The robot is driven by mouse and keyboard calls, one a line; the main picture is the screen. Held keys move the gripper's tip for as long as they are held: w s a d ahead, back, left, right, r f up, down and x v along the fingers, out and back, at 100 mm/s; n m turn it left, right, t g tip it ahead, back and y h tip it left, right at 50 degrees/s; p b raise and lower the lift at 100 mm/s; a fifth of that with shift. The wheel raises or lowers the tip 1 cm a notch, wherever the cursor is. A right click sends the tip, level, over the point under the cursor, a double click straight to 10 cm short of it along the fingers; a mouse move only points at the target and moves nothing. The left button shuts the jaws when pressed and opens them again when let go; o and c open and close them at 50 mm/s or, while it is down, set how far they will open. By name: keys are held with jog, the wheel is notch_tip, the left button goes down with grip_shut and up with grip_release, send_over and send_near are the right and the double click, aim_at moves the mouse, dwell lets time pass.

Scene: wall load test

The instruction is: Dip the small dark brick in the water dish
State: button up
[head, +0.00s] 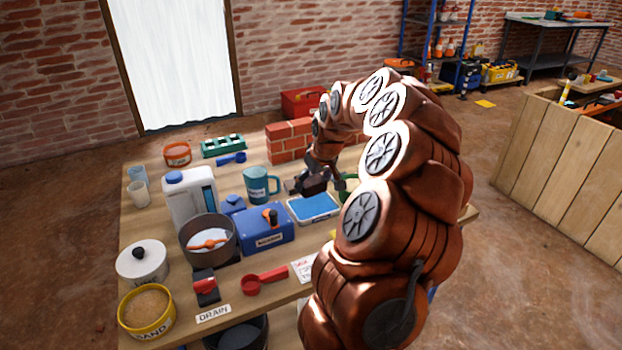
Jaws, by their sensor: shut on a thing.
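The small dark brick (313,187) is in my gripper (318,181), at the far end of my copper-coloured arm. My gripper is shut on it, though the dark fingers and the brick are hard to tell apart. A shallow dish with a pale rim and a blue inside (315,209), seemingly the water dish, lies on the table. My gripper and the brick are just beyond its back edge in the picture. I cannot tell how high the brick is above the table.
Close left of the dish stand a blue box (266,230) and a teal mug (261,186). A small brick wall (288,141) stands behind. A grey pot (209,240), white jug (190,197) and sand bowl (147,311) fill the left side. My arm hides the table's right part.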

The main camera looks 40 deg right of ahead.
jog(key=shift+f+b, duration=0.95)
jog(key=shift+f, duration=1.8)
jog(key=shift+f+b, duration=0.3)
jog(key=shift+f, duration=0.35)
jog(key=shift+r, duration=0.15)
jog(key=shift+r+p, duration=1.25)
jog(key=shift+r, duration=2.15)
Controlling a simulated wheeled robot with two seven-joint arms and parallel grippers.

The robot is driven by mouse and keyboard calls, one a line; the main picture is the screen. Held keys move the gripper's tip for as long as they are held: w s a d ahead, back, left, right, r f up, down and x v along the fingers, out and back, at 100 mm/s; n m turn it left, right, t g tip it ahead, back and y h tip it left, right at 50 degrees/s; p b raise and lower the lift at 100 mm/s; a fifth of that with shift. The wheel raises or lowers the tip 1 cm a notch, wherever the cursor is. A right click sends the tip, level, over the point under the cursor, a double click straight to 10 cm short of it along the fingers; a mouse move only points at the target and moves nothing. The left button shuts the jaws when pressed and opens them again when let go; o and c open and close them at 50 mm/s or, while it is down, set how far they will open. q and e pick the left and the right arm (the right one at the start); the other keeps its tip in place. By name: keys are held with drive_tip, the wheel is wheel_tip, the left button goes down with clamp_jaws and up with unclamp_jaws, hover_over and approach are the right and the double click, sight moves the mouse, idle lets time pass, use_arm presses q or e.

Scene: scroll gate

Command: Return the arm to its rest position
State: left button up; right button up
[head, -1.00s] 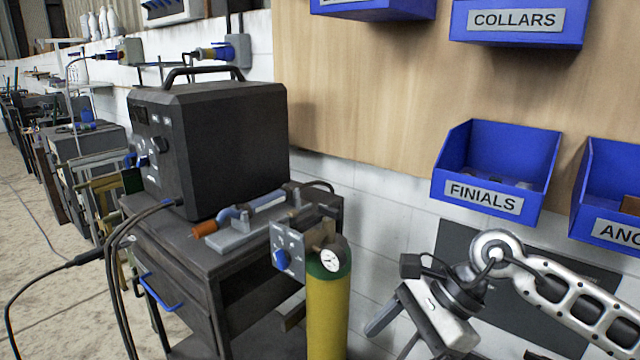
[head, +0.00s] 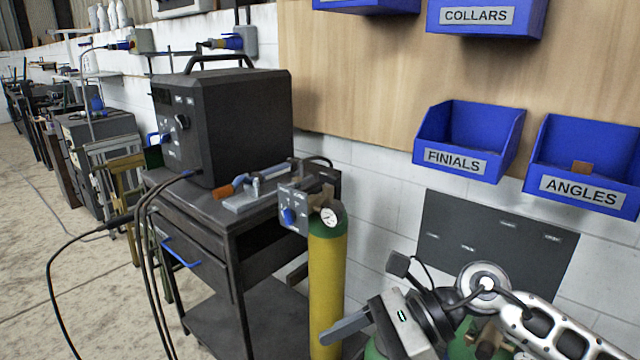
___
Copy the data word for word. Pictures do not go in the copy.

- **FINAL ANSWER**
The robot is driven by mouse and keyboard calls, one a line; the main picture is the screen. Held keys move the gripper's tip for as long as they are held: w s a d ahead, back, left, right, r f up, down and x v along the fingers, out and back, at 100 mm/s; n m turn it left, right, t g tip it ahead, back and y h tip it left, right at 50 degrees/s; p b raise and lower the lift at 100 mm/s; a fifth of that with shift. The wheel raises or lowers the tip 1 cm a notch, wherever the cursor is. A right click sends the tip, level, over the point under the cursor, a double click straight to 10 cm short of it along the fingers; a mouse move only points at the target and moves nothing. The left button shuts the jaws when pressed and opens them again when let go; o and c open and close them at 50 mm/s or, while it is down, set how far they will open. By name: keys are held with jog, the wheel is notch_tip, the left button goes down with grip_shut and up with grip_release, send_over and send_near are the right and the double click, aim_at moves the mouse, dwell lets time pass.

Scene: wall load test

The instruction is: Dip the small dark brick in the water dish
State: button up
[head, +0.00s] 
Jaws, by their sensor: shut on a thing.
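The small dark brick (313,187) is in my gripper (318,181), at the far end of my copper-coloured arm. My gripper is shut on it, though the dark fingers and the brick are hard to tell apart. A shallow dish with a pale rim and a blue inside (315,209), seemingly the water dish, lies on the table. My gripper and the brick are just beyond its back edge in the picture. I cannot tell how high the brick is above the table.
Close left of the dish stand a blue box (266,230) and a teal mug (261,186). A small brick wall (288,141) stands behind. A grey pot (209,240), white jug (190,197) and sand bowl (147,311) fill the left side. My arm hides the table's right part.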

The main camera looks 40 deg right of ahead.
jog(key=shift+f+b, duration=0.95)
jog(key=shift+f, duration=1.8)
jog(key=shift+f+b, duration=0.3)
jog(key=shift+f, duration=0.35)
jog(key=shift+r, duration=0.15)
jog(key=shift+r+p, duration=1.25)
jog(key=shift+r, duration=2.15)
Controlling a simulated wheeled robot with two seven-joint arms and parallel grippers.

The robot is driven by mouse and keyboard calls, one a line; the main picture is the screen. Held keys move the gripper's tip for as long as they are held: w s a d ahead, back, left, right, r f up, down and x v along the fingers, out and back, at 100 mm/s; n m turn it left, right, t g tip it ahead, back and y h tip it left, right at 50 degrees/s; p b raise and lower the lift at 100 mm/s; a fifth of that with shift. The wheel raises or lowers the tip 1 cm a notch, wherever the cursor is. A right click sends the tip, level, over the point under the cursor, a double click straight to 10 cm short of it along the fingers; a mouse move only points at the target and moves nothing. The left button shuts the jaws when pressed and opens them again when let go; o and c open and close them at 50 mm/s or, while it is down, set how far they will open. q and e pick the left and the right arm (the right one at the start); the other keeps its tip in place. By name: keys are held with drive_tip, the wheel is wheel_tip, the left button goes down with clamp_jaws and up with unclamp_jaws, hover_over and approach are the right and the double click, sight moves the mouse, idle lets time pass, use_arm presses q or e.

Scene: scroll gate

Command: Return the arm to its rest position
State: left button up; right button up
[head, -1.00s] 
[head, +0.00s] 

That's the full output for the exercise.